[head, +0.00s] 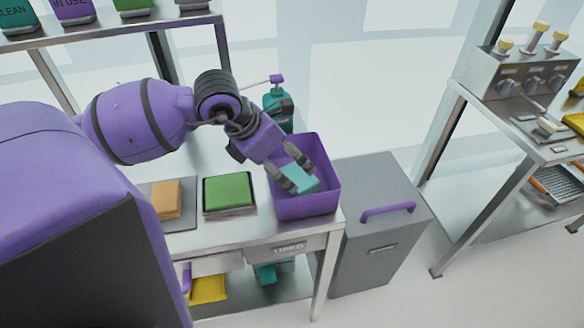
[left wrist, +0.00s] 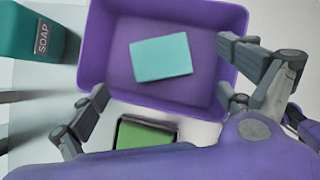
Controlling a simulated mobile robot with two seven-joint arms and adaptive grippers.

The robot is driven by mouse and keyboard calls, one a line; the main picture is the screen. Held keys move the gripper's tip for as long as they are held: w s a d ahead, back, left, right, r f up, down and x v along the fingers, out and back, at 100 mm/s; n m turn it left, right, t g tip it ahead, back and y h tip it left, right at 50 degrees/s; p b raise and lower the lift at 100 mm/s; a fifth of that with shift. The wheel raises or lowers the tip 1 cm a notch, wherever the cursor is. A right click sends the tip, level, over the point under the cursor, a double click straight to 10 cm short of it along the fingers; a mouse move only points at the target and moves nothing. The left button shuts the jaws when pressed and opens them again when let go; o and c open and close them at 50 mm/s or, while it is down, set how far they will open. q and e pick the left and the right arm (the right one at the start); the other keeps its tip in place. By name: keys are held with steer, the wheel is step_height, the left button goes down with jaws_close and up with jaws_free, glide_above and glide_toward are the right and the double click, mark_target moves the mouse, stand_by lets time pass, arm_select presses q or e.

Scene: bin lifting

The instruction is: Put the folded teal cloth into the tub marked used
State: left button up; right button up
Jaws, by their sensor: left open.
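The folded teal cloth (head: 303,181) lies inside the purple tub (head: 316,206), and in the left wrist view the cloth (left wrist: 161,58) lies flat on the tub's floor (left wrist: 108,60), clear of the walls. A "USED" label (head: 289,247) is on the table's front edge just below the tub. My left gripper (head: 300,177) is over the tub, pointing down into it. Its fingers are spread wide in the left wrist view, with nothing between them, apart from the cloth. My right gripper is not in view.
A teal soap bottle (head: 278,105) stands behind the tub. A green block in a tray (head: 229,192) and an orange block (head: 166,199) lie to its left. A grey cabinet (head: 375,215) with a purple handle stands at the right. A shelf (head: 110,30) is above.

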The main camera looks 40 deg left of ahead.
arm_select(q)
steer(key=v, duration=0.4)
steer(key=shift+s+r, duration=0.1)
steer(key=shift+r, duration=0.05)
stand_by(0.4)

GIVEN TASK
Skip every picture and return the lines above from the top through the one that contains "Controlling a simulated".

ANSWER IN FULL
[head, +0.00s] 
[left wrist, +0.00s] 
Controlling a simulated mobile robot with two seven-joint arms and adaptive grippers.

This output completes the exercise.